* _Record list_
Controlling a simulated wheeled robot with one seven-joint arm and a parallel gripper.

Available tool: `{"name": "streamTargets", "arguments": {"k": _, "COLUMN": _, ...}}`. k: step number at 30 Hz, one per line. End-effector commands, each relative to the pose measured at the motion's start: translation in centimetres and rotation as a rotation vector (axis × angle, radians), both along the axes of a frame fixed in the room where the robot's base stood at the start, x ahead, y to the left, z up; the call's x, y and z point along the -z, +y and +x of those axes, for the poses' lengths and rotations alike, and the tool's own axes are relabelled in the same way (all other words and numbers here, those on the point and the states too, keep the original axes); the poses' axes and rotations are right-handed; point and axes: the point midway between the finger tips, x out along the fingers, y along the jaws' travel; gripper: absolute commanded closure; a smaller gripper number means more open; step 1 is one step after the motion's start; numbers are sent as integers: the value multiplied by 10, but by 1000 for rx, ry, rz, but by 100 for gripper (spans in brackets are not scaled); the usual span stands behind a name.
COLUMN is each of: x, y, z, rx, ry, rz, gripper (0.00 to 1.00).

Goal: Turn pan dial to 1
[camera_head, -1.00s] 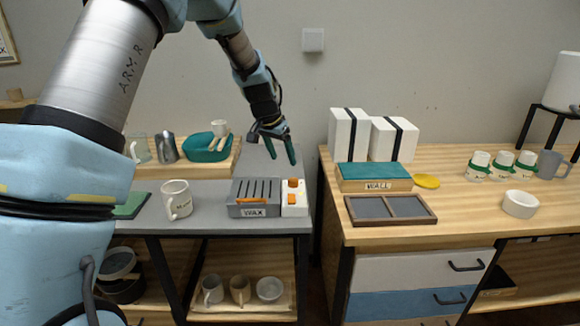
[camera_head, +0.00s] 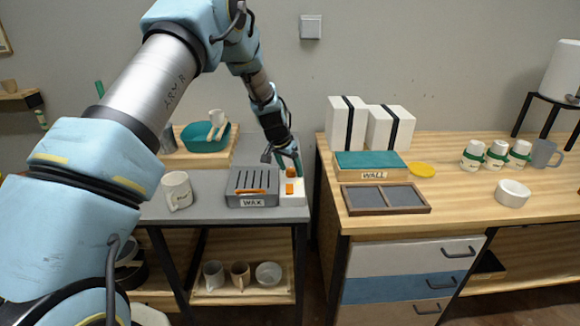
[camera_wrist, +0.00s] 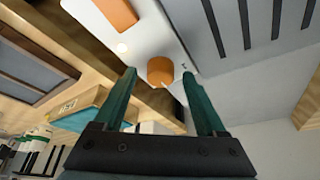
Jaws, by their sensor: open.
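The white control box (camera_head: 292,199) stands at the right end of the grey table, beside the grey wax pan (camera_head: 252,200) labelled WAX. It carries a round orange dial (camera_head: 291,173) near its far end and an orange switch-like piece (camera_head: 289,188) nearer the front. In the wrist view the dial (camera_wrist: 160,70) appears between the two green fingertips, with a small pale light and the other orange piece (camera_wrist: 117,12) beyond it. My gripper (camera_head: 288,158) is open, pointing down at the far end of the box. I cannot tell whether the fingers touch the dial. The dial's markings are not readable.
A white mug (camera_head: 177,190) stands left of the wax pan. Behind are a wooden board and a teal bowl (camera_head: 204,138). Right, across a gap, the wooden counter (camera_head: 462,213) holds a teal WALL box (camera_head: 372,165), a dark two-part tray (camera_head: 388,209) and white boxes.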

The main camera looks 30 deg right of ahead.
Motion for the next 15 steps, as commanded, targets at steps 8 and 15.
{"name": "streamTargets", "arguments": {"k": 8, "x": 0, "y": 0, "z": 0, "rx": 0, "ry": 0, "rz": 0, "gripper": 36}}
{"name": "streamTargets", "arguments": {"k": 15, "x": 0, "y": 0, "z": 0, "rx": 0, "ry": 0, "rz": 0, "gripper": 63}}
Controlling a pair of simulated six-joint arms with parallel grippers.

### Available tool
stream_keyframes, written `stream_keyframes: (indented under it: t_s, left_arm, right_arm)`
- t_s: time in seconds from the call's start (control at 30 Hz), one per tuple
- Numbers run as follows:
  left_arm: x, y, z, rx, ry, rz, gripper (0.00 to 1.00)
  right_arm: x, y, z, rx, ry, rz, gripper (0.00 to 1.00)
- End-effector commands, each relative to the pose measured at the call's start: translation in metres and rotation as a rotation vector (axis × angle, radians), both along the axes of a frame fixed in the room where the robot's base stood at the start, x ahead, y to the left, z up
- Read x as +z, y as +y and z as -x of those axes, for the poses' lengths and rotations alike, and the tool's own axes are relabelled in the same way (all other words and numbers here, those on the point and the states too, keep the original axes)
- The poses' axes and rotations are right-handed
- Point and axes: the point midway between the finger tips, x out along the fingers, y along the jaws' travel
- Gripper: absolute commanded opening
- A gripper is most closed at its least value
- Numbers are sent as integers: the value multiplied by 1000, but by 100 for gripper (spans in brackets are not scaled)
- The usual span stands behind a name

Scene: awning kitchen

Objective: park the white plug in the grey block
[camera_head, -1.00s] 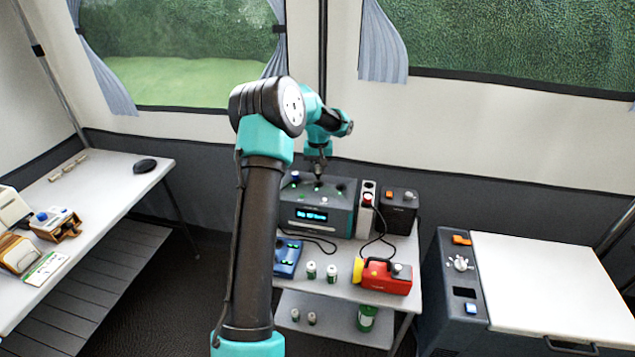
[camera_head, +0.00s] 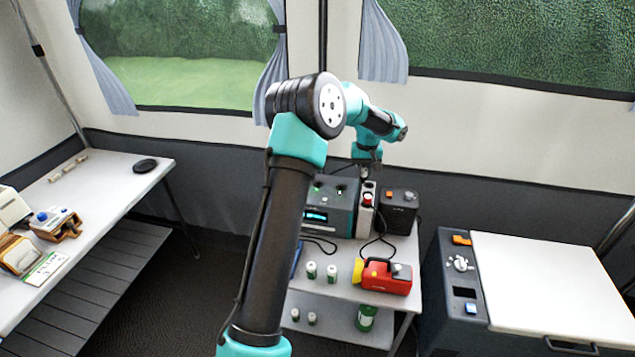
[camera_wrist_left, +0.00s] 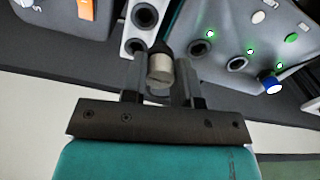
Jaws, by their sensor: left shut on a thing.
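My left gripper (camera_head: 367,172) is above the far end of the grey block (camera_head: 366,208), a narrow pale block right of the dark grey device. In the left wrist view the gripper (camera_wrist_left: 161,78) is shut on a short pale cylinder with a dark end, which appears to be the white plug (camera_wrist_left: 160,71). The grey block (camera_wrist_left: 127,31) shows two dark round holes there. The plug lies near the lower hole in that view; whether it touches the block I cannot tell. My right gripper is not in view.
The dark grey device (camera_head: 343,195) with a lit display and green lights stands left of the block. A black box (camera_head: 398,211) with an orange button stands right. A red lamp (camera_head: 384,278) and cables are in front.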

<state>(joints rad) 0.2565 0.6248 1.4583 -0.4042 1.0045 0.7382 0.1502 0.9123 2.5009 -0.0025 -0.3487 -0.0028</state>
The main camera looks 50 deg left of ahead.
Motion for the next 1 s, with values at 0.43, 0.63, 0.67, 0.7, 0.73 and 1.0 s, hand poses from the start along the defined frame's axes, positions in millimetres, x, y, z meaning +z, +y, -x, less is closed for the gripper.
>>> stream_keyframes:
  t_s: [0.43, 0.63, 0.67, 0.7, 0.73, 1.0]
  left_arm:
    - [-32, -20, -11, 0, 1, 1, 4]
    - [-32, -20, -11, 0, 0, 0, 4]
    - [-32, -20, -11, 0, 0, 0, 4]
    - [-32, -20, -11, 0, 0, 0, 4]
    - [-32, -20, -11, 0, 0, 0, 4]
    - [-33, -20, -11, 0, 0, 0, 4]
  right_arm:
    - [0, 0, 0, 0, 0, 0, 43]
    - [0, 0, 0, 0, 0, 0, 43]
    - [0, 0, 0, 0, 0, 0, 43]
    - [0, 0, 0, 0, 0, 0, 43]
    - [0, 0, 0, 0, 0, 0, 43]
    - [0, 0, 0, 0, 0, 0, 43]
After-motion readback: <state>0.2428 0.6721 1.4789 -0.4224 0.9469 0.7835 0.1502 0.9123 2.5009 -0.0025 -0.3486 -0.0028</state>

...

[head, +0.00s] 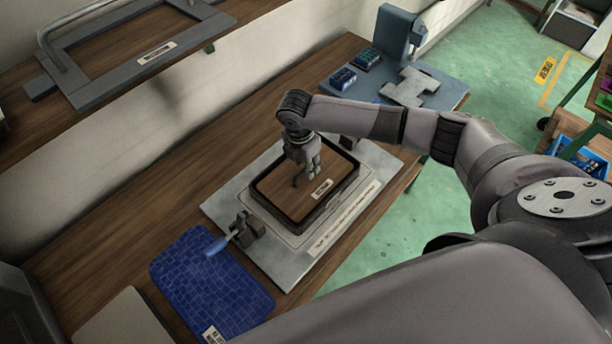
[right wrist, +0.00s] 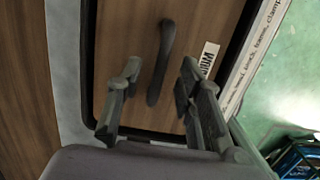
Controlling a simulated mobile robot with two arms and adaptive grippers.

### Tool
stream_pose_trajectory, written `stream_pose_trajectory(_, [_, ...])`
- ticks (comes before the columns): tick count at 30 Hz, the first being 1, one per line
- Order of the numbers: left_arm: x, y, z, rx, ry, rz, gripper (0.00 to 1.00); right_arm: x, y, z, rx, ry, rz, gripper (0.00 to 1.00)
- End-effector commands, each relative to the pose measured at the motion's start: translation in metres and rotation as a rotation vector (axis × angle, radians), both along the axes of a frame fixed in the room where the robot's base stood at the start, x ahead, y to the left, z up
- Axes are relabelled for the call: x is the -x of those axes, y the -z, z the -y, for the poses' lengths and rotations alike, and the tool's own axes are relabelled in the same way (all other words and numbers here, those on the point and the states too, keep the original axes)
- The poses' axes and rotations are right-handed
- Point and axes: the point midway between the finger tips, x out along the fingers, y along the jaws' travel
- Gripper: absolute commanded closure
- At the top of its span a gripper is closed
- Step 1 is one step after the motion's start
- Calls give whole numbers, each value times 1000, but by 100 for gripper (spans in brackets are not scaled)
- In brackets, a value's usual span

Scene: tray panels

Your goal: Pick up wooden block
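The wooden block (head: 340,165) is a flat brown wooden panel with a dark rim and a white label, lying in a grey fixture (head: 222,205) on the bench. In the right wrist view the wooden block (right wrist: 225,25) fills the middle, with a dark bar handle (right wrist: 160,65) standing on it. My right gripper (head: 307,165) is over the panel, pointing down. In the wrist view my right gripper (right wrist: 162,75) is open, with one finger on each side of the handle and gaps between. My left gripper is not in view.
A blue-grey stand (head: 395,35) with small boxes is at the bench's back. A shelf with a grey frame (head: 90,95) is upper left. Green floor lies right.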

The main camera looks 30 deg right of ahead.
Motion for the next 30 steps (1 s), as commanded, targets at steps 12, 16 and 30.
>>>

* _What to produce_
Print exactly the lines from the one containing "Controlling a simulated mobile" to the one containing "- Order of the", both included, and nothing else.

* _Result below_
Controlling a simulated mobile robot with two arms and adaptive grippers.

### Tool
stream_pose_trajectory, written `stream_pose_trajectory(_, [_, ...])`
- ticks (comes before the columns): tick count at 30 Hz, the first being 1, one per line
- Order of the numbers: left_arm: x, y, z, rx, ry, rz, gripper (0.00 to 1.00); right_arm: x, y, z, rx, ry, rz, gripper (0.00 to 1.00)

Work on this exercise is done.